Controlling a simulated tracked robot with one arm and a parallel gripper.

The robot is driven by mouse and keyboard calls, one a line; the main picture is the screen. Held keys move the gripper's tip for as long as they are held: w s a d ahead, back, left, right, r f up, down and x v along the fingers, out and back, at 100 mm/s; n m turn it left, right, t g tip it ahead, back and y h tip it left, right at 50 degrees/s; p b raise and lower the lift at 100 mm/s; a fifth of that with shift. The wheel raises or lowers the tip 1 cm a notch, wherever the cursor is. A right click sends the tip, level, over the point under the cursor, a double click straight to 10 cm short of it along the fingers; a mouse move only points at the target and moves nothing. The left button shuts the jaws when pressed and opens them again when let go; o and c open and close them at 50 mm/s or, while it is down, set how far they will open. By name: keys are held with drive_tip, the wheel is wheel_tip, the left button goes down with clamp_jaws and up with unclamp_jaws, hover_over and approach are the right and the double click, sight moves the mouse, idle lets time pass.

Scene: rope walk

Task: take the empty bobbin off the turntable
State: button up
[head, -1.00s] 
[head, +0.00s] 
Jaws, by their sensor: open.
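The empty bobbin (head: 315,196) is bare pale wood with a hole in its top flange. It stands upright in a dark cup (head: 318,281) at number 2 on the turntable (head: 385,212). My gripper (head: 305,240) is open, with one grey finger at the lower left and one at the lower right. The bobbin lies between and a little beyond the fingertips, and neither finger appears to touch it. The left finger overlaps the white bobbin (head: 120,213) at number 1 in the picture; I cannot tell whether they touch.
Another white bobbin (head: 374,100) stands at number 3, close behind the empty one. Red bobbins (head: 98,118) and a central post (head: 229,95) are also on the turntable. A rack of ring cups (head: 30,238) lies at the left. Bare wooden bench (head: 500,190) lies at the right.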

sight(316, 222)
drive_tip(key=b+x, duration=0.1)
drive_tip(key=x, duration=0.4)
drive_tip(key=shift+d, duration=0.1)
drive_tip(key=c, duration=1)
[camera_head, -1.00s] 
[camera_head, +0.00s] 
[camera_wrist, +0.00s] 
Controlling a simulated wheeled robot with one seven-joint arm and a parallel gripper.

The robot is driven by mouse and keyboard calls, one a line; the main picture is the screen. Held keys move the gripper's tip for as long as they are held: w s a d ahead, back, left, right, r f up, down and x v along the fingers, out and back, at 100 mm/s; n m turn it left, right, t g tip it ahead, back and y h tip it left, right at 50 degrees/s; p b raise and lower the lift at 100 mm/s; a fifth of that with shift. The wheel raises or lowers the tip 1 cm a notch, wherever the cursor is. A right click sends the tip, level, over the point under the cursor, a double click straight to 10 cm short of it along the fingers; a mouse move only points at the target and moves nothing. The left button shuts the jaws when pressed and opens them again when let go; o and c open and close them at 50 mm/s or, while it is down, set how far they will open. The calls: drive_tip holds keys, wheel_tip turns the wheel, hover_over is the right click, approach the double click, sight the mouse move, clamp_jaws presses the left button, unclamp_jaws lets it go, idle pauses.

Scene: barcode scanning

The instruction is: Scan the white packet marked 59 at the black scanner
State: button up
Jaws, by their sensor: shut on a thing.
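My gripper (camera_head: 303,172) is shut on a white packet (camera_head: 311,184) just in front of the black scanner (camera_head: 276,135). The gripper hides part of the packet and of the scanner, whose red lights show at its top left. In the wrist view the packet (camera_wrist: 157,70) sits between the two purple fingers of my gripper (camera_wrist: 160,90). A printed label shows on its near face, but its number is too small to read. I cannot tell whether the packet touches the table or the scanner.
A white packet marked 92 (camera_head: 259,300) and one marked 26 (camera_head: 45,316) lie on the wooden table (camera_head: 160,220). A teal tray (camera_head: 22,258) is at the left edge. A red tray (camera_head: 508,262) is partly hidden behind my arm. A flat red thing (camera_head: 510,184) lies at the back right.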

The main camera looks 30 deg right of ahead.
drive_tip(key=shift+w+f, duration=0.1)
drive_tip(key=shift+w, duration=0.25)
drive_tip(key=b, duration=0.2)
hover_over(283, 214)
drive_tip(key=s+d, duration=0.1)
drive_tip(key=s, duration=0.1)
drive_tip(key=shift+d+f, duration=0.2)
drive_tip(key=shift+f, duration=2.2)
★ ★ ★ ★ ★
* **What is being asked**: Restate the data above exactly, keeping each word as it stands.

* **Solution to the problem**:
Controlling a simulated tracked robot with one arm and a parallel gripper.

The robot is driven by mouse and keyboard calls, one a line; the main picture is the screen. Held keys move the gripper's tip for as long as they are held: w s a d ahead, back, left, right, r f up, down and x v along the fingers, out and back, at 100 mm/s; n m turn it left, right, t g tip it ahead, back and y h tip it left, right at 50 degrees/s; p b raise and lower the lift at 100 mm/s; a fifth of that with shift. The wheel raises or lowers the tip 1 cm a notch, wherever the cursor is. A right click sends the tip, level, over the point under the cursor, a double click straight to 10 cm short of it along the fingers; a mouse move only points at the target and moves nothing. The left button shuts the jaws when pressed and opens them again when let go; o and c open and close them at 50 mm/s or, while it is down, set how far they will open. By name: keys are held with drive_tip, the wheel is wheel_tip, the left button goes down with clamp_jaws and up with unclamp_jaws, hover_over and approach are the right and the double click, sight moves the mouse, idle lets time pass.

Scene: rope walk

Task: take the empty bobbin off the turntable
State: button up
[head, -1.00s] 
[head, +0.00s] 
Jaws, by their sensor: open.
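The empty bobbin (head: 315,196) is bare pale wood with a hole in its top flange. It stands upright in a dark cup (head: 318,281) at number 2 on the turntable (head: 385,212). My gripper (head: 305,240) is open, with one grey finger at the lower left and one at the lower right. The bobbin lies between and a little beyond the fingertips, and neither finger appears to touch it. The left finger overlaps the white bobbin (head: 120,213) at number 1 in the picture; I cannot tell whether they touch.
Another white bobbin (head: 374,100) stands at number 3, close behind the empty one. Red bobbins (head: 98,118) and a central post (head: 229,95) are also on the turntable. A rack of ring cups (head: 30,238) lies at the left. Bare wooden bench (head: 500,190) lies at the right.

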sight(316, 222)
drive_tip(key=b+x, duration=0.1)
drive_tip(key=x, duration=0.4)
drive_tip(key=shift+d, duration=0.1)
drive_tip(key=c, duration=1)
[camera_head, -1.00s] 
[camera_head, +0.00s] 
[camera_wrist, +0.00s] 
Controlling a simulated wheeled robot with one seven-joint arm and a parallel gripper.

The robot is driven by mouse and keyboard calls, one a line; the main picture is the screen. Held keys move the gripper's tip for as long as they are held: w s a d ahead, back, left, right, r f up, down and x v along the fingers, out and back, at 100 mm/s; n m turn it left, right, t g tip it ahead, back and y h tip it left, right at 50 degrees/s; p b raise and lower the lift at 100 mm/s; a fifth of that with shift. The wheel raises or lowers the tip 1 cm a notch, wherever the cursor is. A right click sends the tip, level, over the point under the cursor, a double click straight to 10 cm short of it along the fingers; a mouse move only points at the target and moves nothing. The left button shuts the jaws when pressed and opens them again when let go; o and c open and close them at 50 mm/s or, while it is down, set how far they will open. The calls: drive_tip holds keys, wheel_tip turns the wheel, hover_over is the right click, approach the double click, sight the mouse move, clamp_jaws presses the left button, unclamp_jaws lets it go, idle pauses.

Scene: barcode scanning

The instruction is: Scan the white packet marked 59 at the black scanner
State: button up
Jaws, by their sensor: shut on a thing.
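My gripper (camera_head: 303,172) is shut on a white packet (camera_head: 311,184) just in front of the black scanner (camera_head: 276,135). The gripper hides part of the packet and of the scanner, whose red lights show at its top left. In the wrist view the packet (camera_wrist: 157,70) sits between the two purple fingers of my gripper (camera_wrist: 160,90). A printed label shows on its near face, but its number is too small to read. I cannot tell whether the packet touches the table or the scanner.
A white packet marked 92 (camera_head: 259,300) and one marked 26 (camera_head: 45,316) lie on the wooden table (camera_head: 160,220). A teal tray (camera_head: 22,258) is at the left edge. A red tray (camera_head: 508,262) is partly hidden behind my arm. A flat red thing (camera_head: 510,184) lies at the back right.

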The main camera looks 30 deg right of ahead.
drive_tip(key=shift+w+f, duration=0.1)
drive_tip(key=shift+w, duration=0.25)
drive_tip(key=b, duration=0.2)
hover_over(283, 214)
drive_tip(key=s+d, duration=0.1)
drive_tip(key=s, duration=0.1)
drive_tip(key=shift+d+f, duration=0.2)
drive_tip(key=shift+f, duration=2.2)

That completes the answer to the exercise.